#### PROBLEM TO SOLVE:
Look for "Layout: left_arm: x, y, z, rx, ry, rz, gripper" in the listing below, then copy exactly the line it appears in and all lines after it to the end, and nothing more.

━━━━

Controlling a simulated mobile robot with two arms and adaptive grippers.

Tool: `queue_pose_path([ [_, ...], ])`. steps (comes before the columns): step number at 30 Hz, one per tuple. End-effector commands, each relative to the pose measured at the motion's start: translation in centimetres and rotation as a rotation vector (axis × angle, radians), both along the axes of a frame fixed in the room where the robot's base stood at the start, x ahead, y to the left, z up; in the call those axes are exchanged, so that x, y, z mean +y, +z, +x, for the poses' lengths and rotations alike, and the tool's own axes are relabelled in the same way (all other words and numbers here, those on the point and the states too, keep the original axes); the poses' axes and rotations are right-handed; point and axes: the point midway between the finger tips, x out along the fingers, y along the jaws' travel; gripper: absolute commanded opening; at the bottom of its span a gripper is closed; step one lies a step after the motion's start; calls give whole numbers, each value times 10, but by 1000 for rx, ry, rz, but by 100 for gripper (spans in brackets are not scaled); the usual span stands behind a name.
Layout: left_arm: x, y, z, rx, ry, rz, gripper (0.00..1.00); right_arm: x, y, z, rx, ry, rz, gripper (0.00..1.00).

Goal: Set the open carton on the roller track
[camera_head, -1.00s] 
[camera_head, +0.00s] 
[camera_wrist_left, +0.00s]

━━━━

#### RESULT OF THE EXERCISE:
Layout: left_arm: x, y, z, rx, ry, rz, gripper (0.00..1.00); right_arm: x, y, z, rx, ry, rz, gripper (0.00..1.00).

Goal: Set the open carton on the roller track
[camera_head, -1.00s] 
[camera_head, +0.00s] 
[camera_wrist_left, +0.00s]

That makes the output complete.